I just think you really need to pray about what you’re doing. It’s really dangerous, you know, especially for such a pretty girl like you. If you were a man, I would say go for it! It’d be a lot safer…But you’re so pretty and you hear about all these stories from third world countries…I just think you should pray about staying in America and helping from here instead of actually going.

Wait. So what I hear you saying (yeah both of my parents are counselors..) is that because I am a “pretty girl,” I should just quit pursuing my dream?

I mean of course I’ve thought about my aspirations being more on the dangerous side. And, yes, of course it is more dangerous for women than it is for men.

But is that really reason enough to say no?

I don’t think so.

I think saying no would pose a much more dangerous situation.

What really didn’t make sense to me about this interaction was that this woman, who has never been to a third world country herself, was not only making such rash judgments about the conditions there, but was actually discouraging me from continuing to pursue what I love.

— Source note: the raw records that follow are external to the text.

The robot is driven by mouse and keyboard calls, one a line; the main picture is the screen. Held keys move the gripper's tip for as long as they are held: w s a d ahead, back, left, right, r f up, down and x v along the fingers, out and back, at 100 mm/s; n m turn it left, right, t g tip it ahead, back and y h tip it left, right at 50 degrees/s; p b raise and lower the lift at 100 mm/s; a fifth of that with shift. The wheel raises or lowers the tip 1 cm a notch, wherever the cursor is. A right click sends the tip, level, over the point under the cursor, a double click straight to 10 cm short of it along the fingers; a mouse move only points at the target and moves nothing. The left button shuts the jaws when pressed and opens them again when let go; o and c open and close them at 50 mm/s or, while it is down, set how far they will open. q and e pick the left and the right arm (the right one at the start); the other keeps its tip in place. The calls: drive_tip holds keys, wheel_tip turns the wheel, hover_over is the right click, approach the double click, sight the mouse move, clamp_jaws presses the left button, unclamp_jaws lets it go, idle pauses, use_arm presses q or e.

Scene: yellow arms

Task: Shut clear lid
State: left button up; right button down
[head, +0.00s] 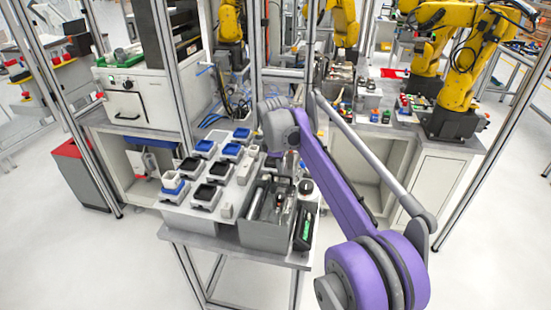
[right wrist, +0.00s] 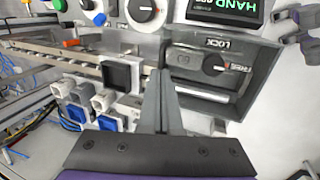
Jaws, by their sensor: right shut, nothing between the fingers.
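I cannot clearly make out a clear lid in either view. In the right wrist view, a dark grey housing (right wrist: 250,68) is marked LOCK and has a black knob (right wrist: 215,62). A pale strip runs along its near side; I cannot tell whether it belongs to a lid. My right gripper (right wrist: 160,76) is shut and empty, its tips overlapping the housing's left edge in the picture; contact cannot be told. In the head view my right arm reaches over the table to a grey open-topped box (head: 265,237). My left gripper is not in view.
A green-lettered display (right wrist: 226,8) and a dial (right wrist: 146,10) lie beyond the housing. Blue and black trays (head: 203,193) fill the table's left part. A white machine (head: 140,90) and yellow robot arms (head: 470,75) stand behind. Open floor lies in front.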

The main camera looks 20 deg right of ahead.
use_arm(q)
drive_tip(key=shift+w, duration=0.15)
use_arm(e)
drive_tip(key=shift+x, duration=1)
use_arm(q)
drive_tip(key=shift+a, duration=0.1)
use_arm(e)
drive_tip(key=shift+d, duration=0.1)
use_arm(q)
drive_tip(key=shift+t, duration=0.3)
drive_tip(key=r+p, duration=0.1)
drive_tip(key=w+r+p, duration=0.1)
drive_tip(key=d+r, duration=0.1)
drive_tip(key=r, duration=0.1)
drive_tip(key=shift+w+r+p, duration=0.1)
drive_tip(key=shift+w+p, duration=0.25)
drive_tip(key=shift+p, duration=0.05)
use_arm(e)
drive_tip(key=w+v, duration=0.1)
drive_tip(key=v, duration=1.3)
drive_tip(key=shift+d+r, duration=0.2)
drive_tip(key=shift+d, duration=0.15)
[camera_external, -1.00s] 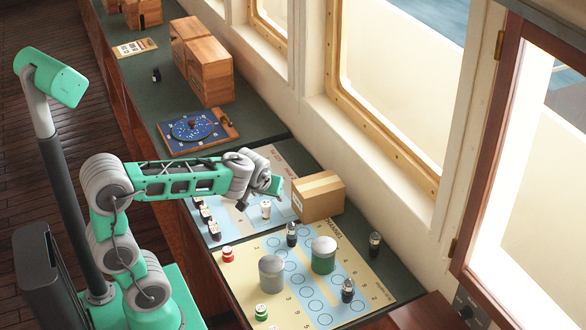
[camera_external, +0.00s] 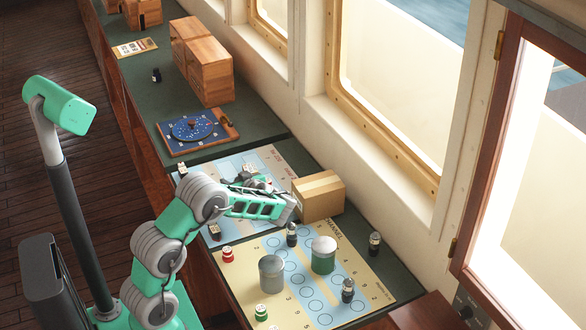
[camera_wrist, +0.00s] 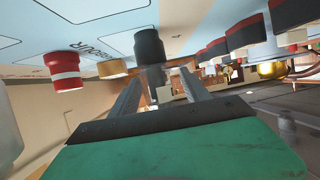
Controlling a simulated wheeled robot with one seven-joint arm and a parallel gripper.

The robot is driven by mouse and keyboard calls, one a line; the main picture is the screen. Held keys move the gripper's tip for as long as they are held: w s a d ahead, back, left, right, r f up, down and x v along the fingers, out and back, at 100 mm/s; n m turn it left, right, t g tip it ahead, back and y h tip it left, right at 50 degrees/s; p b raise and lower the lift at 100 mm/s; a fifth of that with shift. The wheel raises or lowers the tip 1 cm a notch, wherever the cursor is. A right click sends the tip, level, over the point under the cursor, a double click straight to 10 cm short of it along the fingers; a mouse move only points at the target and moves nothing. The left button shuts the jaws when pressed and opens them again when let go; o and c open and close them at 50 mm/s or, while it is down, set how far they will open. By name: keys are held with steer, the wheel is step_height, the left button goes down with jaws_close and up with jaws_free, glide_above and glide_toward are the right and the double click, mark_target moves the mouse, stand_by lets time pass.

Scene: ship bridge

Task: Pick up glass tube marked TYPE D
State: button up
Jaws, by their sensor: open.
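No label reading TYPE D is legible in either view, so I cannot tell which piece is the tube. In the wrist view my gripper (camera_wrist: 160,88) is open. A dark cylinder (camera_wrist: 150,48) stands near and beyond the fingertips; I cannot tell whether it lies between them. In the external view my wrist is folded over the blue chart (camera_external: 278,160), and the fingertips are hard to make out. Small dark upright pieces stand on the yellow chart: one by the box (camera_external: 291,234), one at the front (camera_external: 348,291). Another (camera_external: 375,243) stands on the green counter.
A cardboard box (camera_external: 319,196) stands close right of my wrist. Grey (camera_external: 271,273) and green-and-white (camera_external: 323,255) canisters stand on the yellow chart. A red-and-white piece (camera_wrist: 64,72) and a row of red-and-black pieces (camera_wrist: 234,42) flank the gripper in the wrist view.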

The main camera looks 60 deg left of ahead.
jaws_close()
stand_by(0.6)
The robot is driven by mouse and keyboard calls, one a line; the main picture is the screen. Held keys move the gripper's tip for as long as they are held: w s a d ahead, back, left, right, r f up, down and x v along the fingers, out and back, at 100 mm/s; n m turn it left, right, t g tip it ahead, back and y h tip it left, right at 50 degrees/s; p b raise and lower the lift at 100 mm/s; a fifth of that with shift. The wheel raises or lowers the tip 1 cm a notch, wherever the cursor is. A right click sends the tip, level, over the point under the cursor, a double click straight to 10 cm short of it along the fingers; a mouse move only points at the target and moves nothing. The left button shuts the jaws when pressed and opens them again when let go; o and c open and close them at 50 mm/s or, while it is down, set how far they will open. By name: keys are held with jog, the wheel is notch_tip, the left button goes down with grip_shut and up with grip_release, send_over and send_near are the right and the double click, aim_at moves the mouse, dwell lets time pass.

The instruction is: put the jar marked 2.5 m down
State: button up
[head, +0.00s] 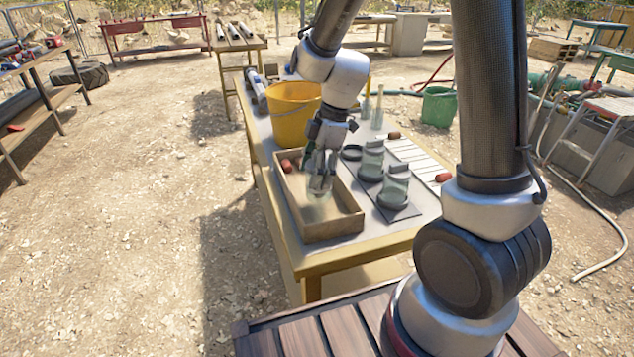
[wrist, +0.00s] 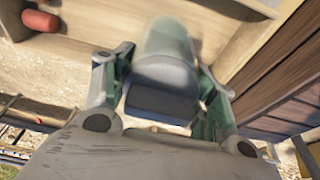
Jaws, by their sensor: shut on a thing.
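My gripper (head: 318,160) is over the wooden tray (head: 335,226) on the table, its fingers shut on a clear glass jar (head: 320,186). In the wrist view the jar (wrist: 168,62) lies between the two fingers (wrist: 160,85), with a dark band near the gripper. I cannot read a mark on it. In the head view the jar is low inside the tray; whether it touches the tray floor cannot be told. Two similar jars (head: 371,160) (head: 394,186) stand on a dark mat (head: 398,211) right of the tray.
A red-brown stopper (head: 287,165) lies in the tray's far left corner; it also shows in the wrist view (wrist: 39,21). A yellow bucket (head: 293,118) stands behind the tray. A dark ring (head: 351,152) and a white slatted board (head: 415,160) lie to the right.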

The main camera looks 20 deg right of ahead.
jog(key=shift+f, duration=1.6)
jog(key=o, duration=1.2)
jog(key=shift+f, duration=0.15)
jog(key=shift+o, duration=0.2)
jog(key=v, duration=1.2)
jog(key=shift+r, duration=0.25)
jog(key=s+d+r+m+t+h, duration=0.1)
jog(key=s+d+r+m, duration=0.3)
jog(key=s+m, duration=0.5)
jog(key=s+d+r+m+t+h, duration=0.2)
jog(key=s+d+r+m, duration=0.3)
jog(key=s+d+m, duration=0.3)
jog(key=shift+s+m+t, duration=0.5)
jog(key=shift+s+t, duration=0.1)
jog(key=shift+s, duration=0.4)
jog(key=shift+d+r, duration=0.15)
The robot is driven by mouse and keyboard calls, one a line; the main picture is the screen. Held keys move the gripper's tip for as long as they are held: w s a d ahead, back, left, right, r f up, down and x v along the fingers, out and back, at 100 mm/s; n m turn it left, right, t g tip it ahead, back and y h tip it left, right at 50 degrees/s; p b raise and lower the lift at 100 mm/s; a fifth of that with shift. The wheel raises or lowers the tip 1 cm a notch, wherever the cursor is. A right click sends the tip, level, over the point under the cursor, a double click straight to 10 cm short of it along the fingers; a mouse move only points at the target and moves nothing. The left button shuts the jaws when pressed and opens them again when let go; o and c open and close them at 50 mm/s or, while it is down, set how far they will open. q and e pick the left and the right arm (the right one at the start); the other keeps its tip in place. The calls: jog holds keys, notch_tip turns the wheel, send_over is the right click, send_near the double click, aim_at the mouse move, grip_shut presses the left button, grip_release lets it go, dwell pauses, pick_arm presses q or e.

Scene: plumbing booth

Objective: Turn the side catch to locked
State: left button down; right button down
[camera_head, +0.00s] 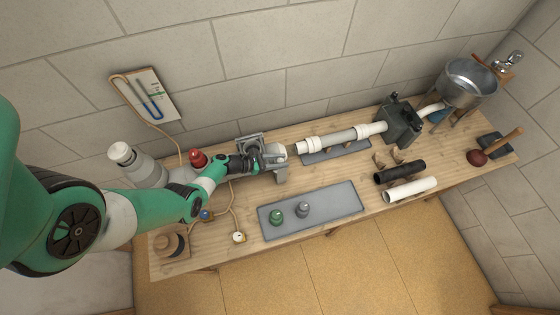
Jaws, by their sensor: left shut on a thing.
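My left arm comes in from the left, and my left gripper (274,160) is at the grey metal fixture (250,140) at the back of the bench, left of the white pipe. The jaws are shut on a small part there, which I take to be the side catch. The gripper covers most of it, so its turned position cannot be read. The white pipe (345,137) runs right from near the fixture to a dark grey-green box (400,122). My right gripper is not in view.
A grey tray (335,207) with a green and a grey fitting lies at the front. Black (400,172) and white (410,190) tubes lie to its right. A metal basin (467,82) and a plunger (478,157) stand far right. A gauge board (147,95) hangs on the wall.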

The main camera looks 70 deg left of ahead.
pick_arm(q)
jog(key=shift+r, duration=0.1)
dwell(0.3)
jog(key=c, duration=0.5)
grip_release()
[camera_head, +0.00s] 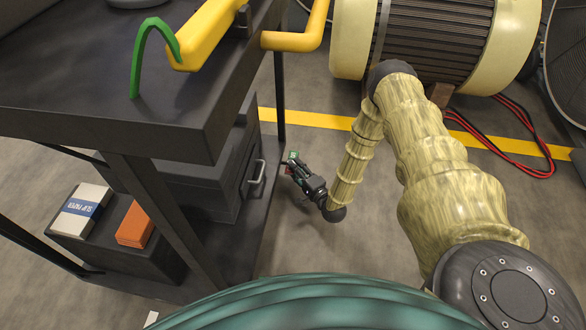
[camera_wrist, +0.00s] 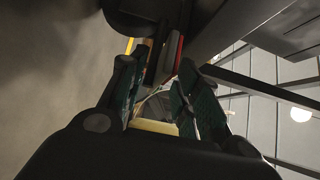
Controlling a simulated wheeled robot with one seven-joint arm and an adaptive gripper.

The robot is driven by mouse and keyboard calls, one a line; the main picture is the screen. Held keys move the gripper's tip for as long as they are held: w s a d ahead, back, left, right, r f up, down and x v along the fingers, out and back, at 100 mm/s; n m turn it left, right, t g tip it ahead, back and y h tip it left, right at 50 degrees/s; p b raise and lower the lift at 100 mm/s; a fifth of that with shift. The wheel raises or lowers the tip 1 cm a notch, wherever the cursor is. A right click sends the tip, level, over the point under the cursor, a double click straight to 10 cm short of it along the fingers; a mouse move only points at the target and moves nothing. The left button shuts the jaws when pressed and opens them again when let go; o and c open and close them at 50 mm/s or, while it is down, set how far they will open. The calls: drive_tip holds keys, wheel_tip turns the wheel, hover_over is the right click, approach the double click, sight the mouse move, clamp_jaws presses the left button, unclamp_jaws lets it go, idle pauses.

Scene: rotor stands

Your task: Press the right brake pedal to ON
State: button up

I think this is a problem.

Instead of thinking about how dangerous it is for us to visit these parts of the world, why aren’t we thinking about how dangerous life is for the people who live in these countries? Lack of proper nutrition, the threat of abuse, healthcare inequality, human trafficking, preventable epidemics—these are all what I consider to be dangerous issues. And they are the terrifying reality for a large part of our world. Why aren’t we thinking about how we can make it better?

I think a lot can be done for these issues without being onsite. From fundraising, to building awareness, to partnership—there is nothing wrong with supporting from afar. But someone has to go. We are all called to help, but we are not all called to go. I strongly believe this; however, I know that right now, I am called to go, so I am going to go. I am going to go to the “scary” places. I will take the proper precautions and do my best to keep myself out of harms way, but ultimately, I trust that since I am called, He’s got this. I don’t think God needs me to worry about how safe the places are He’s sending me to. I think He just needs me to be obedient.

So yeah, Nicaragua has been incredible thus far. God is going to teach me a lot. I’m SO thankful to my amazing family for letting me stay with them, and am so thankful I have an opportunity to do what I love for 6 short weeks. Even if it might seem a little dangerous :)


Just loving life with my beautiful cousin, Hannah (Photo creds to Kari Gibson :) 

Love you guys! Thanks for listening to my scrambled thoughts. Please be praying for my family in Colorado Springs. They were evacuated from our house and I haven’t heard anything about how they’re doing.